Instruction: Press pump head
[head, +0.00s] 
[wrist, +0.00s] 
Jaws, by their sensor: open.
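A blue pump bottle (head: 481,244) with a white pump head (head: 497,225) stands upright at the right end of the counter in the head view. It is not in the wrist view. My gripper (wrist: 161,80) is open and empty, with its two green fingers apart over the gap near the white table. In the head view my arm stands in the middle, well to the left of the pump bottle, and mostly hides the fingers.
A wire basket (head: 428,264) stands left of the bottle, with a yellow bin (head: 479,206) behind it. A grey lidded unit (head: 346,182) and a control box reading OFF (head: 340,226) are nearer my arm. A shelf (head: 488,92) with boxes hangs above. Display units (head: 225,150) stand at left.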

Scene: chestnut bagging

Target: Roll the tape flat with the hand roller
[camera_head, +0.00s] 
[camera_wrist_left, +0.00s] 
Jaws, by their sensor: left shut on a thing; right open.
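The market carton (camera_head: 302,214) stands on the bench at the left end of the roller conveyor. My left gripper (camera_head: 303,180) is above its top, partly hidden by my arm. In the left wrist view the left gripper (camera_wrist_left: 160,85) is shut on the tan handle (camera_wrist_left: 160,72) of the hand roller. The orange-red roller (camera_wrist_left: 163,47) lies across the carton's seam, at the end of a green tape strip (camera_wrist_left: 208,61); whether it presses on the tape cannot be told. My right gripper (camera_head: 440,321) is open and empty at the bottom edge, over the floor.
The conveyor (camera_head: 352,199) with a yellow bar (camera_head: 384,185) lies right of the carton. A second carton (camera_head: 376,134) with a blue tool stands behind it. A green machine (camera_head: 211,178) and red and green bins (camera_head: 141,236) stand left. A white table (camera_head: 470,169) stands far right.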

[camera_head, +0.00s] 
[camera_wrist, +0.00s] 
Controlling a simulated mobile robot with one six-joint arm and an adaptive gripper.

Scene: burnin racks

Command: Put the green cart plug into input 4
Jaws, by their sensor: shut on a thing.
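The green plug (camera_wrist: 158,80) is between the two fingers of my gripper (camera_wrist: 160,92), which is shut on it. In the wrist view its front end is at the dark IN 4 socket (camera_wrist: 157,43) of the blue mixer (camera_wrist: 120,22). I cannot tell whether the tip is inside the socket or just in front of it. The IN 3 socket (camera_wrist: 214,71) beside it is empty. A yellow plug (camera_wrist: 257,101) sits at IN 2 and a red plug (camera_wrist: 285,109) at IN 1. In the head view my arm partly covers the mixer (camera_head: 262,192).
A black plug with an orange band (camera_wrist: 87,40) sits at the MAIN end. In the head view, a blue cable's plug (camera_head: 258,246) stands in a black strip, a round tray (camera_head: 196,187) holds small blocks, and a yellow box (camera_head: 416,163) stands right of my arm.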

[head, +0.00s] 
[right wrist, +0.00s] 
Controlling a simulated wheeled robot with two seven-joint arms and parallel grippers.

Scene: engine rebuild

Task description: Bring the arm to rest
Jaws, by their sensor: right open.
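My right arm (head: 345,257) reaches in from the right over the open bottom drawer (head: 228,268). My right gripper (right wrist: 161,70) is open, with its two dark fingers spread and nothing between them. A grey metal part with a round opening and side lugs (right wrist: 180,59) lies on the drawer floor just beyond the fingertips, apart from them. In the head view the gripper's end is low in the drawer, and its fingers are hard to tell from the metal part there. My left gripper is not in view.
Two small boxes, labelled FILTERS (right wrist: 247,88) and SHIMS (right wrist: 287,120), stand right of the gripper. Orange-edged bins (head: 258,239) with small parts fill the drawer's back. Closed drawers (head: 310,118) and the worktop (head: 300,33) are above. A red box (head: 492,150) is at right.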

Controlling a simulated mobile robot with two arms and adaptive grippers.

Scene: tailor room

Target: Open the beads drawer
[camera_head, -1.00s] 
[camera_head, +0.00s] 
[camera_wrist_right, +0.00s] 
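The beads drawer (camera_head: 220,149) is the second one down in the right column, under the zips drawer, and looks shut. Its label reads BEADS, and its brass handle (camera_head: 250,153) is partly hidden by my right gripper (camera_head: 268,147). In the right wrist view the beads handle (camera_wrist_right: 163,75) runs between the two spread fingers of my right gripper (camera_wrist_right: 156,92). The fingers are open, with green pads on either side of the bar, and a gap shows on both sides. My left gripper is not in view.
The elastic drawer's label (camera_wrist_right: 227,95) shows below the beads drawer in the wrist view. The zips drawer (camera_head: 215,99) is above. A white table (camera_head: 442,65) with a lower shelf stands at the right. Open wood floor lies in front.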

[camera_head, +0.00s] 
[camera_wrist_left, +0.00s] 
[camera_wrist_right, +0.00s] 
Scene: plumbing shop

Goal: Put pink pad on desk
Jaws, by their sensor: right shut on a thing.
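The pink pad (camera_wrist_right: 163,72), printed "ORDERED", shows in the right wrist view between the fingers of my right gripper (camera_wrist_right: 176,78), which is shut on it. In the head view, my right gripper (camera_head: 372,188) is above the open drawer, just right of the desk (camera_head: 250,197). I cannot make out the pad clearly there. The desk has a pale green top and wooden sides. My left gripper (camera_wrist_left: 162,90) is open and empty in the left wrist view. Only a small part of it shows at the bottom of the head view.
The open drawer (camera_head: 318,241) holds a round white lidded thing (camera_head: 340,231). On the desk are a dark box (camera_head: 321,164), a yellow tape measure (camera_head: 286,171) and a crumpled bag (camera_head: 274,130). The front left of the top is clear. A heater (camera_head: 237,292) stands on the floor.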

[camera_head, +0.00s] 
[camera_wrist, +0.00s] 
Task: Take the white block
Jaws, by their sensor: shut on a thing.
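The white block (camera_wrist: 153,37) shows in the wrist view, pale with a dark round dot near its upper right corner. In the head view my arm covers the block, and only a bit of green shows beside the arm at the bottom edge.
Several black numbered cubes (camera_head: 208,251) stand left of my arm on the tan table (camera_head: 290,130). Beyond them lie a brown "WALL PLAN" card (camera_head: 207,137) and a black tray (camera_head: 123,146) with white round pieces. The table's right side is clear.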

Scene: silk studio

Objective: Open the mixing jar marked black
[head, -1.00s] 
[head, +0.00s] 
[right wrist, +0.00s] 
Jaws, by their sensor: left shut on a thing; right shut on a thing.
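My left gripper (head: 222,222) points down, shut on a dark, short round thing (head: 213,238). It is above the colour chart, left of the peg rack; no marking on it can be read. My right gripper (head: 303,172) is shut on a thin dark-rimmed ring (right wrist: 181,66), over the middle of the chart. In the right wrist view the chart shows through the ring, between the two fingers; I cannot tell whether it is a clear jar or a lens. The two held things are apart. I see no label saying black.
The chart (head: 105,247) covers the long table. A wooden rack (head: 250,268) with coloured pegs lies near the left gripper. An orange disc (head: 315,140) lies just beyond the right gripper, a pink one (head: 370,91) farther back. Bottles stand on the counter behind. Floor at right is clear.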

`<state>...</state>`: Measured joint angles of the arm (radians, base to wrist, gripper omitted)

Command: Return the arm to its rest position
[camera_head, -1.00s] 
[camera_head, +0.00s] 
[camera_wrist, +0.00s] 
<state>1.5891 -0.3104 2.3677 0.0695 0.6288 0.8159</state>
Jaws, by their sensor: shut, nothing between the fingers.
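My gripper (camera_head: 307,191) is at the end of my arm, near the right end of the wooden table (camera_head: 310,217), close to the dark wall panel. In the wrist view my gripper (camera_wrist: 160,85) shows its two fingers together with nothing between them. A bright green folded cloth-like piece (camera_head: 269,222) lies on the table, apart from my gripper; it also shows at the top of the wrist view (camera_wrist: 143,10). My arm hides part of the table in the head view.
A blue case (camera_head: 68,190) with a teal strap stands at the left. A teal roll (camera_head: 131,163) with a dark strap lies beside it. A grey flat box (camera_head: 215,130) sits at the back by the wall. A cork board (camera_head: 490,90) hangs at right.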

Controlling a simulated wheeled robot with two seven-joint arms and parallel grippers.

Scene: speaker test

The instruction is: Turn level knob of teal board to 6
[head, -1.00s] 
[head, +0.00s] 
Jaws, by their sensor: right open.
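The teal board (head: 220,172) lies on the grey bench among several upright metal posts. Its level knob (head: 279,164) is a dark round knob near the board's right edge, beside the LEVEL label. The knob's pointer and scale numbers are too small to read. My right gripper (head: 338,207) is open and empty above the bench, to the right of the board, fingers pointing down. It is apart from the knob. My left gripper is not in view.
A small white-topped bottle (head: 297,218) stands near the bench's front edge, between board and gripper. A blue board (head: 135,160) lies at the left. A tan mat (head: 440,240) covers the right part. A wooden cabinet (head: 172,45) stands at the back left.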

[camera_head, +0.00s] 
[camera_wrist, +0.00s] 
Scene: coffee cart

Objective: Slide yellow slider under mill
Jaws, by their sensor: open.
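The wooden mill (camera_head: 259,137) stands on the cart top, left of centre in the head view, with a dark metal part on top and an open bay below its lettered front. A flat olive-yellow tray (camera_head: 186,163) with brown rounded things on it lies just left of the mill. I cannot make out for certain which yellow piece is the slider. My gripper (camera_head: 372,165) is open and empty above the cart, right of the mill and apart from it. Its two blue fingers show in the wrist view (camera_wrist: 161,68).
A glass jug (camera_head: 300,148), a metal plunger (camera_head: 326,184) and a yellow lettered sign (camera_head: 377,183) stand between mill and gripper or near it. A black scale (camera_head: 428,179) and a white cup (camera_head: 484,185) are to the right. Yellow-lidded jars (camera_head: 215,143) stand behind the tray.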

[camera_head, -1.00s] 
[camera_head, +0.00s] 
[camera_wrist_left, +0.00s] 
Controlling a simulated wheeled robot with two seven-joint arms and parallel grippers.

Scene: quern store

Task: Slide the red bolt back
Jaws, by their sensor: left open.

****************************************

- _Your objective_: Search the lines for "Task". Copy each line that has it.

- _Correct answer_:
Task description: Bring the arm to rest
Task: Take the white block
Task: Slide the red bolt back

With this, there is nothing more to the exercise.